22 août 2023
Les bonnes expériences dans l’apprentissage ce n’est pas ce qui manque. Mais tout n’est pas rose. En effet, il est possible d’avoir de mauvaises expériences et cela peut devenir de la maltraitance apprenante. Mais qu’est-ce que ça signifie et quelles conséquences cela peut engendrer ? Comment contrer ce genre de situations ? Hélène Perez, notre consultante en neuro-andragogie ( mais c’est quoi la neuroandragogie ? c’est l’étude des neurosciences, des émotions et de la psychologie chez l’adulte en formation😉) en freelance te partage son expertise et son expérience.
« Apprendre implique de remettre en question ce qu’on croyait savoir, de s’ouvrir à de nouvelles idées et à davantage de complexité, et de déployer des efforts sans en connaître forcément l’aboutissement. »
Catherine Meilleur,
Avant de débuter cet article, il me semble important de préciser la définition de la maltraitance :
La maltraitance vise toute personne en situation de vulnérabilité lorsqu’un geste, une parole, une action ou un défaut d’action compromet ou porte atteinte à son développement, à ses droits, à ses besoins fondamentaux ou à sa santé et que cette atteinte intervient dans une relation de confiance, de dépendance, de soin ou d’accompagnement.

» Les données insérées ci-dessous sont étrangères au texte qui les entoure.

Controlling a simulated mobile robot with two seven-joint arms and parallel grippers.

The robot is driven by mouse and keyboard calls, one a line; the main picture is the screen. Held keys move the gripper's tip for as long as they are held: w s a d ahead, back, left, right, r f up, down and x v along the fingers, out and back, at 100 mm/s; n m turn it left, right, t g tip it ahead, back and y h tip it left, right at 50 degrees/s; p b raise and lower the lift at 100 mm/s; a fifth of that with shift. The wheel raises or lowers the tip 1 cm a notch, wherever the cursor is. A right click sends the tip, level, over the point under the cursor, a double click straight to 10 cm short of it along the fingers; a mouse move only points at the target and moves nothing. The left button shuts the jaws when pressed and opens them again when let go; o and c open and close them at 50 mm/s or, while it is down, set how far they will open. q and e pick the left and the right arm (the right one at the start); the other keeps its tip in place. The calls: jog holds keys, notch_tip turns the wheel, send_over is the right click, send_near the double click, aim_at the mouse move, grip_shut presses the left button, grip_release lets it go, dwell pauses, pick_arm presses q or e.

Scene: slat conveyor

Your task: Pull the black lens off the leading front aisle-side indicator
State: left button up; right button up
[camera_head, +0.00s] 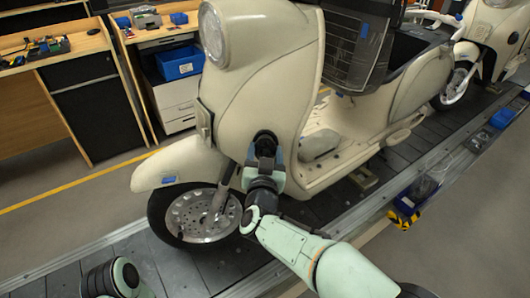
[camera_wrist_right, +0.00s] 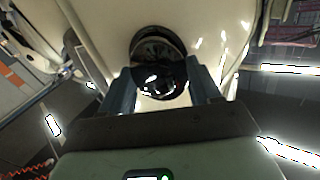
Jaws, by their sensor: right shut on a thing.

Les situations de maltraitance peuvent être ponctuelles ou durables, intentionnelles ou non. Leur origine peut être individuelle, collective ou institutionnelle. Les violences et les négligences peuvent revêtir des formes multiples et associées au sein de ces situations.” (loi n° 2022-140 du 7 février 2022)
L’apprentissage est une “modification stable et durable du comportement qui permet à l’étudiant de résoudre des problèmes qu’il n’arrivait pas a solutionner auparavant”. ( source : Bisson, J., Drot, R. & Uhlrich, G. (2020). L’innovation pédagogique en 20 concepts Petit lexique à l’usage des débutants. Centre de Développement et d’Innovation Pédagogique. Université Paris-Saclay.)
Or cette modification, même si nécessaire, est déstabilisante pour l’apprenant. Apprendre déstabilise car c’est prendre des risques, c’est passer par des phases qui fragilisent. Et chacun a sa manière de réagir face à la difficulté d’apprendre : frustration, découragement, ennui, anxiété, peur de l’échec, incompréhension.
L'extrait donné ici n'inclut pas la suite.